14 After whom is the king of Israel come out? after whom dost thou pursue? after a dead dog, after a flea.
[AD 585] Cassiodorus on 1 Samuel 24:14
The Creator compares himself to the lowest of his creatures so that you may regard nothing as despicable which is known to have been fashioned by his agency. As Scripture has it, “God made all things very good.” Thus David too followed his Teacher and compared himself with the humblest flea; for the real power of religion is that the more an individual humbles himself after the model of the Creator, the more splendidly he is exalted to glory.

[AD 735] Bede on 1 Samuel 24:14
Whom do you persecute, king of Israel?
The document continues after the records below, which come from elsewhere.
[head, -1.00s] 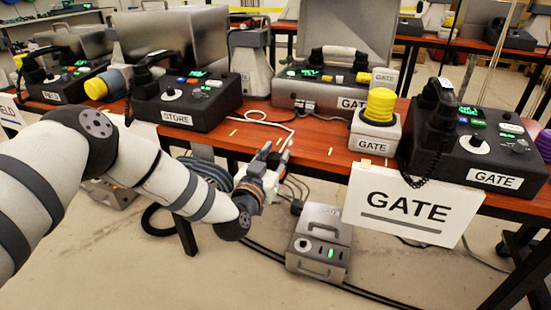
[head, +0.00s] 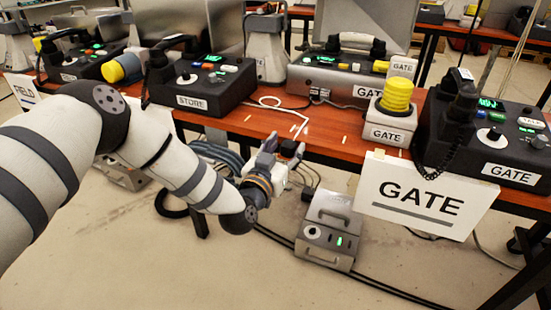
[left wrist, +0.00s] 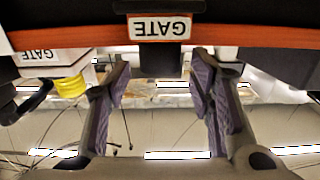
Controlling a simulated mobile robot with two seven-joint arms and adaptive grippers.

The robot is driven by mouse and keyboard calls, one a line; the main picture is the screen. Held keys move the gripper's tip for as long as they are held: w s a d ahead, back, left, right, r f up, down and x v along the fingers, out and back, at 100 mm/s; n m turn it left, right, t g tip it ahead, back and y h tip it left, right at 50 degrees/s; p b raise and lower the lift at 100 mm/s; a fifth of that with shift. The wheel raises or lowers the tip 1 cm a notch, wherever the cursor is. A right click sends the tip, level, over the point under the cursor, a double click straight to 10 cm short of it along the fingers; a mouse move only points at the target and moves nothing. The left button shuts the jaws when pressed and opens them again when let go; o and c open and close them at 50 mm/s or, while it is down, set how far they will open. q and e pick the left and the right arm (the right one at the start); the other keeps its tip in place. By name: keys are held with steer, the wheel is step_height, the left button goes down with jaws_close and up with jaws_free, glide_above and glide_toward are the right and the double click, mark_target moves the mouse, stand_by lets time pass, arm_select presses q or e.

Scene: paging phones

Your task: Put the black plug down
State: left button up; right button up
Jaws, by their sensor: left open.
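My left gripper (head: 280,155) is at the front edge of the table, low, above the grey box on the floor. Its jaws are open; in the left wrist view the two fingers (left wrist: 162,82) stand wide apart. A dark block, which looks like the black plug (head: 289,147), shows at the fingertips. In the left wrist view the black plug (left wrist: 160,62) shows below an upside-down GATE label, just past the fingers and centred between them. I cannot tell whether a finger touches it or what it rests on. My right gripper is out of view.
The wooden table (head: 335,140) carries a GATE case (head: 345,75), a yellow-topped GATE beacon (head: 395,105), a phone console (head: 495,135) and a STORE console (head: 205,85). A GATE sign (head: 420,200) hangs in front. A grey box (head: 328,230) and cables lie below.

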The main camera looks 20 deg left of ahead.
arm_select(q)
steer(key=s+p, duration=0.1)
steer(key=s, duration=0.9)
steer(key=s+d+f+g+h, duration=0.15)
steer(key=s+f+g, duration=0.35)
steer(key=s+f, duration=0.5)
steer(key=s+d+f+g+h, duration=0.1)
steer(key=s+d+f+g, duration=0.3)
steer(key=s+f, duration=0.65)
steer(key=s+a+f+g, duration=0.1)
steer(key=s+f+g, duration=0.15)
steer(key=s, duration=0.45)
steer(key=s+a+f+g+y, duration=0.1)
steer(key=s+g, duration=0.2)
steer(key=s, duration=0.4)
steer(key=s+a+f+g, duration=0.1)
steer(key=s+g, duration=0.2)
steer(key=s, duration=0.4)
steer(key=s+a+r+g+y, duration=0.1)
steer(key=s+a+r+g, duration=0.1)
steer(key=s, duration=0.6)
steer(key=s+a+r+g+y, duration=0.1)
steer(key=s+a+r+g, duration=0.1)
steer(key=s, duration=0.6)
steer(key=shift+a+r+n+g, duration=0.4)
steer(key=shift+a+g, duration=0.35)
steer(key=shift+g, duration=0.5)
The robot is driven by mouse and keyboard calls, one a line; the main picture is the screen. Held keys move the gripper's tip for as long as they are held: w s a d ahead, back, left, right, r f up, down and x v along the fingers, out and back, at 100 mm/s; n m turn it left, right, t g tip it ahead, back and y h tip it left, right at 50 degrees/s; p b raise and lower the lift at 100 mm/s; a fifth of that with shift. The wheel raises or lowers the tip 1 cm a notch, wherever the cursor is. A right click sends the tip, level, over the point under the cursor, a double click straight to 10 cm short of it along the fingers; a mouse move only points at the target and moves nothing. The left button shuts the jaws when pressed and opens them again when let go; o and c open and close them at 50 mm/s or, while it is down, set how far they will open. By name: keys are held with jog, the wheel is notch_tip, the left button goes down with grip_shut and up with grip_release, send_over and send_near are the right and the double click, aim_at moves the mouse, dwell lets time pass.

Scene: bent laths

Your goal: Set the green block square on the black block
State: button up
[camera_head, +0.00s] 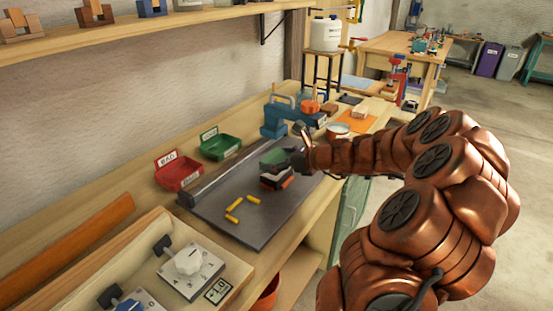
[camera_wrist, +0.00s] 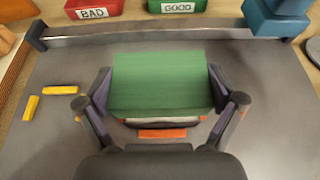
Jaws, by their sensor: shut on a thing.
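The green block (camera_wrist: 160,82) is between the two fingers of my gripper (camera_wrist: 160,88), which is shut on it. In the head view the green block (camera_head: 272,157) is on the left of my gripper (camera_head: 297,158), above a small stack. A dark layer, probably the black block (camera_head: 274,180), shows low in that stack, with a pale band above it. In the wrist view the green block hides most of what is below, leaving a pale strip at its near edge. I cannot tell whether the green block touches the stack or sits square.
An orange piece (camera_wrist: 162,134) lies close to the stack. Several yellow pieces (camera_head: 233,207) lie on the grey plate (camera_head: 262,231). A red BAD bin (camera_head: 178,173), a green GOOD bin (camera_head: 219,146) and a blue vise (camera_head: 280,118) stand behind. The plate's front is clear.

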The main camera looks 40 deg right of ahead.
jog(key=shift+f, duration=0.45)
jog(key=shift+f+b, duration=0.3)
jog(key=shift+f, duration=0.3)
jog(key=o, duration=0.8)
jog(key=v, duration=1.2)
Whom do you persecute? etc. Israel means a man seeing God. Whom then do you persecute, O people, who were chosen before all other nations to see the glory of divine brightness? Whom do you persecute? Is it that great and most vigilant shepherd of holy sheep, whom you did not hesitate to betray to death and continue to hate even after his death? He who was lowly in human appearance but swift in the leap of resurrection, having escaped your hands when you attempted to seize him, you foolishly think that you can again grasp him thundering from heaven? Indeed, I do not seek my glory; there is one who seeks and judges. Let it seem absurd to no one that a dead dog or a flea bears the Lord's figure, since in another place due to the frailty of the flesh, which he received from a virgin's flesh without male seed, he says of himself: "But I am a worm, and not a man" (Psalm XXII). And due to the glory of the resurrection, which he quickly and swiftly completed from death to life as if by a leap: "And I am shaken out as a locust" (Psalm CVIII).